**Problem description:** Extract all lines that hold the string "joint".

- - - - - - -

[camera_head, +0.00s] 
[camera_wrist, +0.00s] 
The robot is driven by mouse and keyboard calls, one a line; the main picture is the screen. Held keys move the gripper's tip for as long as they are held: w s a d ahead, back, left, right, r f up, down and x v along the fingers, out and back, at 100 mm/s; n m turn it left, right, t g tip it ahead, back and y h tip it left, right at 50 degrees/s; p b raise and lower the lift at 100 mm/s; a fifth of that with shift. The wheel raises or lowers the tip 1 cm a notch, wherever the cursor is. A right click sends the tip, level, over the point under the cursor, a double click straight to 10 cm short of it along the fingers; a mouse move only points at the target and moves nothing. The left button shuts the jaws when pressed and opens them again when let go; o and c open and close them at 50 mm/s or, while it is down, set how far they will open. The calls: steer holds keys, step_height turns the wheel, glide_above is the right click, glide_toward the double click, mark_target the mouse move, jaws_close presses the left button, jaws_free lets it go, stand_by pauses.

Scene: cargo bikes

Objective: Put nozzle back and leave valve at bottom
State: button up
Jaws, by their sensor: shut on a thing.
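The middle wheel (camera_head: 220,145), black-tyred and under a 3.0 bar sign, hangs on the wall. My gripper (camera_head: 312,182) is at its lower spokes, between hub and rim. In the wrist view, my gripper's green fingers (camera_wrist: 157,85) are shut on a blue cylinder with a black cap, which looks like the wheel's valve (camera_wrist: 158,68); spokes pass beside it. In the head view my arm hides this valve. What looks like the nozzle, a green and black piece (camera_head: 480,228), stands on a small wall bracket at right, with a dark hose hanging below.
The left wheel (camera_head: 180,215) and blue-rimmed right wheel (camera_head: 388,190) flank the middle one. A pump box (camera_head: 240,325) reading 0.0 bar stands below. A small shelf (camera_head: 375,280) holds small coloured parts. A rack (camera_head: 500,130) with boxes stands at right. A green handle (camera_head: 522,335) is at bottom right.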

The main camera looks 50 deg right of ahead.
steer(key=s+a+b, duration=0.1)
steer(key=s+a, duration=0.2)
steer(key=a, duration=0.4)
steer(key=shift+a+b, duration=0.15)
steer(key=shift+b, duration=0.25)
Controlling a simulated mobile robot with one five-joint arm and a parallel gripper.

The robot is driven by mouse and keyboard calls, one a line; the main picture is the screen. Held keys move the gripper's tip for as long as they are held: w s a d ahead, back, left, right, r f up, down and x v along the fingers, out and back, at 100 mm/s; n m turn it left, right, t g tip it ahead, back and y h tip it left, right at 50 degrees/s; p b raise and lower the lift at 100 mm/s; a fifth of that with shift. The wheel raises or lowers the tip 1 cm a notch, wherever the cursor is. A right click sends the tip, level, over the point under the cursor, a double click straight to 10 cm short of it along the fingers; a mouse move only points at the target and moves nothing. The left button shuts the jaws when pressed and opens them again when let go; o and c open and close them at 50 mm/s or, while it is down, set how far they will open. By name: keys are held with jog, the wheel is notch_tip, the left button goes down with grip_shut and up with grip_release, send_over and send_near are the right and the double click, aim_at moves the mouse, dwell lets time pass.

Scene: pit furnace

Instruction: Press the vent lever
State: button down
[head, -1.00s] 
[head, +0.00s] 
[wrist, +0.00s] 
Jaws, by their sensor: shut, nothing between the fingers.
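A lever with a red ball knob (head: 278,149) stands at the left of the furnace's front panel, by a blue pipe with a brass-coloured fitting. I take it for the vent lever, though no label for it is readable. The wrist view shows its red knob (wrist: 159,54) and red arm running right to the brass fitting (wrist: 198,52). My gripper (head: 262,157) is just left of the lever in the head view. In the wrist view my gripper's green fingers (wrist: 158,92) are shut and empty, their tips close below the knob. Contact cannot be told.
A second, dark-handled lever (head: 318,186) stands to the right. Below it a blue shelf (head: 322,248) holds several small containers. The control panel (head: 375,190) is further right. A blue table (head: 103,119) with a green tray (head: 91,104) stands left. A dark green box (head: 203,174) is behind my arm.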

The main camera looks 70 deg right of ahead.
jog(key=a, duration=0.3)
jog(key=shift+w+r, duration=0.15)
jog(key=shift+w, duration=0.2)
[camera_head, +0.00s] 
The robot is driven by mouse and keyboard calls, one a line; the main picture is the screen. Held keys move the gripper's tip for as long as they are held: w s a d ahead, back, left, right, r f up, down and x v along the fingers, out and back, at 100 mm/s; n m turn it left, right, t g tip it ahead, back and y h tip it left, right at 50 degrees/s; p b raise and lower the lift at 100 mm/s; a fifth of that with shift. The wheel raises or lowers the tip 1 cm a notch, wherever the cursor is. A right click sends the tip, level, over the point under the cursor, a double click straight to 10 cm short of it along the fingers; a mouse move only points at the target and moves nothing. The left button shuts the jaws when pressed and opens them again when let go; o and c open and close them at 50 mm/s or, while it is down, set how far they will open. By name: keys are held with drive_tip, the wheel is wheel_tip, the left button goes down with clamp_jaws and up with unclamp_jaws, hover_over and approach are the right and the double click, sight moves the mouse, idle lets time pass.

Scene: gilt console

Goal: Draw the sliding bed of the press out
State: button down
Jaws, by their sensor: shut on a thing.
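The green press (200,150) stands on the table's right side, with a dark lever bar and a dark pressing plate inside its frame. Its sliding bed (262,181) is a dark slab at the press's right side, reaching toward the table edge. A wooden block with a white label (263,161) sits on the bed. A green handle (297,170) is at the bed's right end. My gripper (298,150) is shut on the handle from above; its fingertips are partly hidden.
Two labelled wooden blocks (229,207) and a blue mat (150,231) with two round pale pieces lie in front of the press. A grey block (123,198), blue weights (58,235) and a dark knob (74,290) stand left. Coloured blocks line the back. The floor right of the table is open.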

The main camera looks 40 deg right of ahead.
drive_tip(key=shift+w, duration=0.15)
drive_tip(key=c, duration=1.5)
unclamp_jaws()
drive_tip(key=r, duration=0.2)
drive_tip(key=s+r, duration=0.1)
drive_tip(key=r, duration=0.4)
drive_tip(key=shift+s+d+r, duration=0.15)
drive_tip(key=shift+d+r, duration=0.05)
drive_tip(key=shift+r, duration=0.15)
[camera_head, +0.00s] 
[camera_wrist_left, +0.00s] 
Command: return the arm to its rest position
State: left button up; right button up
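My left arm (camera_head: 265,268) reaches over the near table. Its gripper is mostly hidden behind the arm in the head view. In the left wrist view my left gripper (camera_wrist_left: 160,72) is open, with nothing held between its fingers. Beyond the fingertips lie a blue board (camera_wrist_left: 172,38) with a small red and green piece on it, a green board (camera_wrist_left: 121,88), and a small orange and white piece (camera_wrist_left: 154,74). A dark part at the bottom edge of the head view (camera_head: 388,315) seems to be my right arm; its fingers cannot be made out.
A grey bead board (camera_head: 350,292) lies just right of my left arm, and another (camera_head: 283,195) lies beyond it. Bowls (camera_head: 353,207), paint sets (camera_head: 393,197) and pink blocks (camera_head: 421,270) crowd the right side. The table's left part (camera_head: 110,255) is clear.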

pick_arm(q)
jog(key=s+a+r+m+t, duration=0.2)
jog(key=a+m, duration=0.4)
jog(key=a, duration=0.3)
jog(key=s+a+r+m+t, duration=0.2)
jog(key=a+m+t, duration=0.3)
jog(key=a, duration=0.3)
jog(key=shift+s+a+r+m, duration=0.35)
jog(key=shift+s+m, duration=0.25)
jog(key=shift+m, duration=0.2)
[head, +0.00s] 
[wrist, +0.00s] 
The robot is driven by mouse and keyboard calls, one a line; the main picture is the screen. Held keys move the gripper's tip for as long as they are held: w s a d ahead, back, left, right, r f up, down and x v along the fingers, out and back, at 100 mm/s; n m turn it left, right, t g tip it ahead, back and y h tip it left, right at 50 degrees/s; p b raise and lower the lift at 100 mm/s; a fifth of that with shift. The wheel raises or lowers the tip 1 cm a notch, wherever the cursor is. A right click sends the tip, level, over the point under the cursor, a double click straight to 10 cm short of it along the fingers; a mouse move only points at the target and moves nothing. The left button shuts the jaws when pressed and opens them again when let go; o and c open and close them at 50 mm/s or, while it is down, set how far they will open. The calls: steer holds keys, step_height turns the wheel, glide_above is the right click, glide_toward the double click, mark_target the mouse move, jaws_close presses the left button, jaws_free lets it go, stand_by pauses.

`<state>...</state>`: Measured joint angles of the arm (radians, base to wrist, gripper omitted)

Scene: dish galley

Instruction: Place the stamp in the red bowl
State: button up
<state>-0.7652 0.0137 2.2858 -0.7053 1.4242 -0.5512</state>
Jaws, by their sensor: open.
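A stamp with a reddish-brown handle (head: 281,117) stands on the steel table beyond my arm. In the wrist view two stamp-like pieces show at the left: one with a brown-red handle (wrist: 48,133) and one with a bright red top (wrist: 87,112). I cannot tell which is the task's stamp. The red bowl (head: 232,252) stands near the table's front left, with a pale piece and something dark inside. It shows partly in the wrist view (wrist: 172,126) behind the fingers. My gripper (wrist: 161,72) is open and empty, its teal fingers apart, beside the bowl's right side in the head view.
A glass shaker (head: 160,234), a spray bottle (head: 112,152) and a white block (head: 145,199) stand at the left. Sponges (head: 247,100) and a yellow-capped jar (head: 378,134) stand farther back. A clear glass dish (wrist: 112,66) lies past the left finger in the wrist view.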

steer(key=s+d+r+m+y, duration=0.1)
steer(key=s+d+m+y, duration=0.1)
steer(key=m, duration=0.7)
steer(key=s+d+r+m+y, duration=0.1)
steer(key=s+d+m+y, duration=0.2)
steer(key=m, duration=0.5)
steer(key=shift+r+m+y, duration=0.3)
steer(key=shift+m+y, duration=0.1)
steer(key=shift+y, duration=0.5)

- - - - - - -

**Result for this exercise:**
Controlling a simulated mobile robot with one five-joint arm and a parallel gripper.
`<state>...</state>`: Measured joint angles of the arm (radians, base to wrist, gripper omitted)

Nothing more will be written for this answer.